The festival’s board members are wonderful resources for its growth. Evie Colbert is one of the most active members. She has been supportive in helping plan events and in introducing Feinberg to other current board members. Through Colbert, Feinberg met Warren Ross who has lived in Montclair for 50 years. Ross was chairman of the Olympia Dukakis Theater Company. Other board members include Brian Clarkson, who is also on the board of the Papermill Playhouse, and Daniel Battsek, president of National Geographic films.
To find promising filmmakers, an artistic advisory committee will be established to provide suggestions in addition to those made by the festival’s board.

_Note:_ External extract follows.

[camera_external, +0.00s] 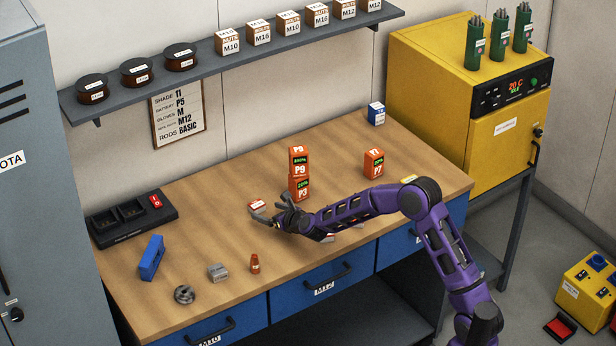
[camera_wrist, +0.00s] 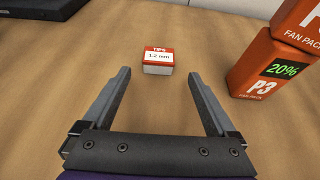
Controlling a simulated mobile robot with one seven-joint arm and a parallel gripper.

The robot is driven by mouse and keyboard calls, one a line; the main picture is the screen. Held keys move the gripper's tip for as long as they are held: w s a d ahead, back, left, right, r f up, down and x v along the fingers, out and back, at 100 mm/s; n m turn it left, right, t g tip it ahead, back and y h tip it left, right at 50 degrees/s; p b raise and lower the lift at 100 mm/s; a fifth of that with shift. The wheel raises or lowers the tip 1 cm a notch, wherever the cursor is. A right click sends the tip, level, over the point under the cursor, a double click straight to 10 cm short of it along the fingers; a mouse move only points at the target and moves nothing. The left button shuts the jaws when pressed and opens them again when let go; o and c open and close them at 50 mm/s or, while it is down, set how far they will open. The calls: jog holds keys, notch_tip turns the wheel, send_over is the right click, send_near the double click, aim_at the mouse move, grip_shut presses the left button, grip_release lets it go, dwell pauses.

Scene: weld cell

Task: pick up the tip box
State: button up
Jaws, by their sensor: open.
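The tip box (camera_wrist: 158,62) is a small red and white box labelled "TIPS 1.2 mm". It lies flat on the wooden workbench (camera_external: 210,230), and in the external view the tip box (camera_external: 257,204) is just beyond my gripper (camera_external: 272,208). In the wrist view my gripper (camera_wrist: 158,92) is open and empty. The tip box is ahead of the fingertips, roughly centred between them and not touched by either finger.
Stacked orange fan packs (camera_external: 300,172) stand close on the right; the lower one, P3 (camera_wrist: 268,68), is near my right finger in the wrist view. A black charger (camera_external: 132,215) is at the left. A blue clamp-like block (camera_external: 151,257) and small metal parts lie nearer the front.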

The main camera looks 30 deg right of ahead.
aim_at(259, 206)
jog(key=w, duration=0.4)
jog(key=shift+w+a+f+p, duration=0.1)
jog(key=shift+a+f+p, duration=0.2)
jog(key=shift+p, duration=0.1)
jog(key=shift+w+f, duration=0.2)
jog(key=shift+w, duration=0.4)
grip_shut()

At this time, films will be screened at the Claridge Movie Theater, the festival’s storefront headquarters at 494 Bloomfield Avenue, and hopefully at Montclair State University.
Guests at the party enthusiastically shared their feelings about supporting the MIFF. Dan Simon, a Montclair resident said, “It’s a great event, an excellent mechanism to (get people) to come out for events and share ideas about something we have in common … film.” Dan, a physician, thinks it will draw people to Montclair who do not live here. Jonathan Schwartz (not the one from the radio, this one is a doctor) said, “It’s a happening town, let’s make it more happening.”

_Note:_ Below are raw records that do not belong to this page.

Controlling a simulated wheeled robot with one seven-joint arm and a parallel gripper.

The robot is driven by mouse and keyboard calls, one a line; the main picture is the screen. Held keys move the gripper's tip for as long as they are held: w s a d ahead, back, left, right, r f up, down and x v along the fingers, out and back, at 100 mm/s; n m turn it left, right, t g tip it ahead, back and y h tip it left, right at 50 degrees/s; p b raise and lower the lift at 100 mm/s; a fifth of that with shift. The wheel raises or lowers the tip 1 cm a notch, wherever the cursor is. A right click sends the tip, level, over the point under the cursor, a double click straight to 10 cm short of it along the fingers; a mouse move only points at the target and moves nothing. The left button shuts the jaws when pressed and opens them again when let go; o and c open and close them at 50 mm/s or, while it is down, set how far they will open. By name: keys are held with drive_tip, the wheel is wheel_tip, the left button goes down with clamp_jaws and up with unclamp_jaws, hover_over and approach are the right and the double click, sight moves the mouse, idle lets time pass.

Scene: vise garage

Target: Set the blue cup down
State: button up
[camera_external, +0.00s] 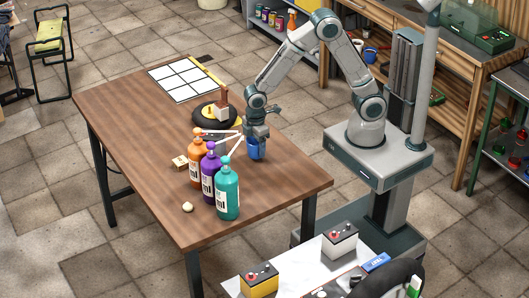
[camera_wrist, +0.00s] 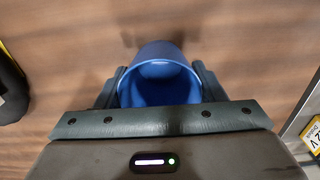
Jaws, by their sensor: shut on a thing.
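The blue cup (camera_external: 257,150) is at the right part of the brown wooden table (camera_external: 290,182), near the edge facing my base. My gripper (camera_external: 257,134) is above it with the fingers pointing down, shut on the cup. In the wrist view the cup (camera_wrist: 160,75) is upright between my two fingers (camera_wrist: 160,88), and I look into its open, empty inside. A soft shadow lies just beyond it on the wood. I cannot tell whether its base touches the table.
Orange (camera_external: 196,165), purple (camera_external: 210,175) and teal (camera_external: 228,190) bottles stand left of the cup. A black tire (camera_external: 205,116) with a brush-like tool (camera_external: 221,100) and a white grid sheet (camera_external: 183,80) lie further back. The table's right end is clear. Batteries (camera_external: 340,240) stand in front.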

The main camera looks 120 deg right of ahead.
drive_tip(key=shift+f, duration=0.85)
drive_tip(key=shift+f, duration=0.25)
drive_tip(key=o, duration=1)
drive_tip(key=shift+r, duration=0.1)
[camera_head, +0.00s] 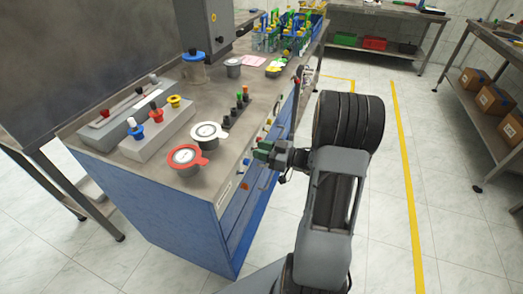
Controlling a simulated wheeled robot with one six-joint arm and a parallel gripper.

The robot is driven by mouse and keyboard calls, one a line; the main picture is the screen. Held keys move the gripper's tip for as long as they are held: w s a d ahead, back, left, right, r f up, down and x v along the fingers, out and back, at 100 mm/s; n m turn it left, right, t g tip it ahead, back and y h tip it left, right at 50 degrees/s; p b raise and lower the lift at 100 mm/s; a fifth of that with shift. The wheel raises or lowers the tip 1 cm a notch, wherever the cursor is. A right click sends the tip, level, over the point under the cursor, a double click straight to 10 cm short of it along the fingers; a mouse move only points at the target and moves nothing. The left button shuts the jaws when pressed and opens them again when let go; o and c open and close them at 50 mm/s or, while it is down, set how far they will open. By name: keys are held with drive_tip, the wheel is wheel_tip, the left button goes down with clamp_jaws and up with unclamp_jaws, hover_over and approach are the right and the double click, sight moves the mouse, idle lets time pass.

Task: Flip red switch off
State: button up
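The blue cabinet's right-hand front panel carries several small coloured controls. My gripper (262,149) has dark green fingers and points left at the panel, very close to these controls. Contact is unclear, and the fingers are too small to tell whether they are open or shut. My gripper and wrist hide part of the panel.
A bin of green and blue parts (285,38) stands at the back. Tiled floor right of my arm is free.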

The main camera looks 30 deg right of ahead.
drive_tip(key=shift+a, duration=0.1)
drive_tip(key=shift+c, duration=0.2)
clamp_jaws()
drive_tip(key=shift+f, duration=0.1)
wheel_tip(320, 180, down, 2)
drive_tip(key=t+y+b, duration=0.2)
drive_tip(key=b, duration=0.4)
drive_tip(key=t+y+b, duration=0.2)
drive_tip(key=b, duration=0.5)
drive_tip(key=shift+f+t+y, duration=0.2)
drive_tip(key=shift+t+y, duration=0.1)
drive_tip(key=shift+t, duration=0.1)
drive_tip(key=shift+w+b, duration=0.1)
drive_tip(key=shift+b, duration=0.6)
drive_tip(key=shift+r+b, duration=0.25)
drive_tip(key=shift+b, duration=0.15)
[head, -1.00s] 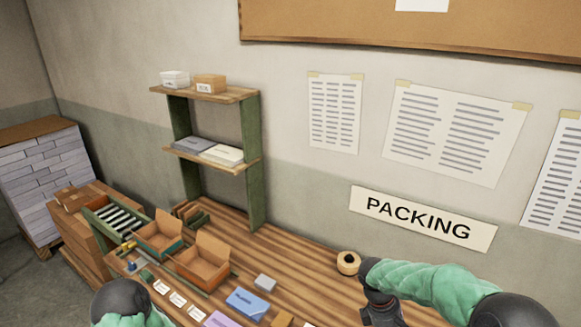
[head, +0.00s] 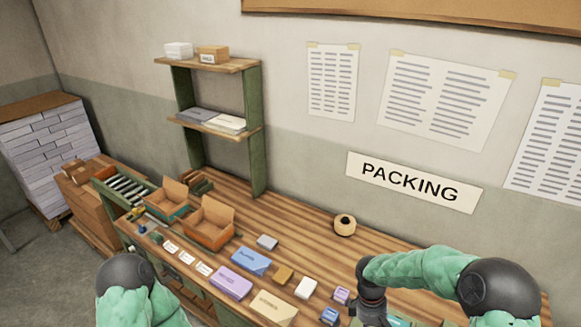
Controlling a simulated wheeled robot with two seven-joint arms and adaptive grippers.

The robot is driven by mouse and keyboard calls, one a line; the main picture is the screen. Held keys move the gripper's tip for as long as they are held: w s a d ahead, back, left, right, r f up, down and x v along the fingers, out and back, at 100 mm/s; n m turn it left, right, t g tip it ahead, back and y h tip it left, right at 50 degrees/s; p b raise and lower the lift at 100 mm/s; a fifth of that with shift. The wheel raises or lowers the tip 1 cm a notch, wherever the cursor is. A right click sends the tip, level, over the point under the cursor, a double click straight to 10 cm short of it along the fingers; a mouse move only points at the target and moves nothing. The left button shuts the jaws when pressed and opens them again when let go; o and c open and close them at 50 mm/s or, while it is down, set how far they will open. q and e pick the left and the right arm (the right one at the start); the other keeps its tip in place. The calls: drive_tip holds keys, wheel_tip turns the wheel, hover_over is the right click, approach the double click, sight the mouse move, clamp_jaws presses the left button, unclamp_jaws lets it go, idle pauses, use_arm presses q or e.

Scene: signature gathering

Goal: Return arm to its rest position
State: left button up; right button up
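My right arm (head: 425,268), in a green sleeve with dark joints, comes in from the lower right and bends down over the right part of the wooden table (head: 300,240). Its gripper is below the bottom edge of the head view. My left arm (head: 135,290) shows only as a dark joint and green sleeve at the lower left, in front of the table. Its gripper is also out of view. I cannot tell whether either gripper holds anything.
Open cardboard boxes (head: 208,232) stand on the table's left part. Blue (head: 250,261), purple (head: 231,283) and tan (head: 273,308) packets lie along the front. A tape roll (head: 344,225) sits near the wall. A shelf (head: 218,67) rises at the back.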

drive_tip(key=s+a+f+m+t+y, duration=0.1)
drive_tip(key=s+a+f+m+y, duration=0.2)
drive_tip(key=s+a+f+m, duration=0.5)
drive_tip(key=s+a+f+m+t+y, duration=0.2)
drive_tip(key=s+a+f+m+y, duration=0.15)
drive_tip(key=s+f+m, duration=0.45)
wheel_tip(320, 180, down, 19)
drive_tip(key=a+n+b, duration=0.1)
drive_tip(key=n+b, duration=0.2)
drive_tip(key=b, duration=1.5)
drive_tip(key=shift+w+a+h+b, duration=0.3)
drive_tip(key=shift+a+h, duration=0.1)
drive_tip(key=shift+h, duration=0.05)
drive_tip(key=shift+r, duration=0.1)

Amy Barnett, from Montclair, came because a couple of her friends are involved in the organization and because Montclair lost a lot of arts programs. “I worked in the music business before I had my kids. I came here because I thought it was the closest thing to being in New York City. I hope the festitval helps to bring the arts back to Montclair,” she said.
Board member Steve Adubato is very optimistic about the impact the festival will have on Montclair: “I think it’s the best thing you can do for the town. It’s the right group of people for this time,” he said. “I’m proud to be a part of it.”
In May of 2012, there will be a major four- to five-day event with a variety of film experiences going on to be in synch with “Montclair in May.” In the meantime, monthly film events will be held by the festival.